What to work on:
Write out exactly, please, the lines from the one containing "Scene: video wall" to the end of the material.

Information provided:
= = = = =
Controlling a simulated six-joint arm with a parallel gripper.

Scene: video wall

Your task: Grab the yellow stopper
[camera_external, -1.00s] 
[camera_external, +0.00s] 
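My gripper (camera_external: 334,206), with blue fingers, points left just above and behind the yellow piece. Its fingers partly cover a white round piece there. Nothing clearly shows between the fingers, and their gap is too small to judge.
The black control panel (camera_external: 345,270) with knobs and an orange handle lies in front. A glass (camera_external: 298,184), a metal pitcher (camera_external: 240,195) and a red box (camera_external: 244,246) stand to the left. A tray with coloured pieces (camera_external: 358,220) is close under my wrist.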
= = = = =
Response for this exercise:
Scene: video wall

Your task: Grab the yellow stopper
[camera_external, -1.00s] 
[camera_external, +0.00s] 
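My gripper (camera_external: 334,206), with blue fingers, points left just above and behind the yellow piece. Its fingers partly cover a white round piece there. Nothing clearly shows between the fingers, and their gap is too small to judge.
The black control panel (camera_external: 345,270) with knobs and an orange handle lies in front. A glass (camera_external: 298,184), a metal pitcher (camera_external: 240,195) and a red box (camera_external: 244,246) stand to the left. A tray with coloured pieces (camera_external: 358,220) is close under my wrist.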

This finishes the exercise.